Write each line out exactly, leaving none out.

···

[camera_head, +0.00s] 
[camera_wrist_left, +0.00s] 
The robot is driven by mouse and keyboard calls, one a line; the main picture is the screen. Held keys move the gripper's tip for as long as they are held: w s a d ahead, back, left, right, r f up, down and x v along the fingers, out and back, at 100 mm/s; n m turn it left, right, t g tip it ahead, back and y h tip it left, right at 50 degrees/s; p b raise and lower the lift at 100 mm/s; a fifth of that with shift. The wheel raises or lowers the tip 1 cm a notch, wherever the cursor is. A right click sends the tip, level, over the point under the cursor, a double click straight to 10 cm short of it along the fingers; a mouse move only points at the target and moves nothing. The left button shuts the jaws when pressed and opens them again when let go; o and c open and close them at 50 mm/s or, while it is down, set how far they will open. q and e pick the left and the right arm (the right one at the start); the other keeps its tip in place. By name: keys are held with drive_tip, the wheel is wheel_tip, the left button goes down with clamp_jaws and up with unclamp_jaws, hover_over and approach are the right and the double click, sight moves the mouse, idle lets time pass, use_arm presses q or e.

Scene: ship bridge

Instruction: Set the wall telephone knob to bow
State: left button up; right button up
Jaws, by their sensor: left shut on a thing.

···

» **Problem solution**:
[camera_head, +0.00s] 
[camera_wrist_left, +0.00s] 
The robot is driven by mouse and keyboard calls, one a line; the main picture is the screen. Held keys move the gripper's tip for as long as they are held: w s a d ahead, back, left, right, r f up, down and x v along the fingers, out and back, at 100 mm/s; n m turn it left, right, t g tip it ahead, back and y h tip it left, right at 50 degrees/s; p b raise and lower the lift at 100 mm/s; a fifth of that with shift. The wheel raises or lowers the tip 1 cm a notch, wherever the cursor is. A right click sends the tip, level, over the point under the cursor, a double click straight to 10 cm short of it along the fingers; a mouse move only points at the target and moves nothing. The left button shuts the jaws when pressed and opens them again when let go; o and c open and close them at 50 mm/s or, while it is down, set how far they will open. q and e pick the left and the right arm (the right one at the start); the other keeps its tip in place. By name: keys are held with drive_tip, the wheel is wheel_tip, the left button goes down with clamp_jaws and up with unclamp_jaws, hover_over and approach are the right and the double click, sight moves the mouse, idle lets time pass, use_arm presses q or e.

Scene: ship bridge

Instruction: Set the wall telephone knob to bow
State: left button up; right button up
Jaws, by their sensor: left shut on a thing.

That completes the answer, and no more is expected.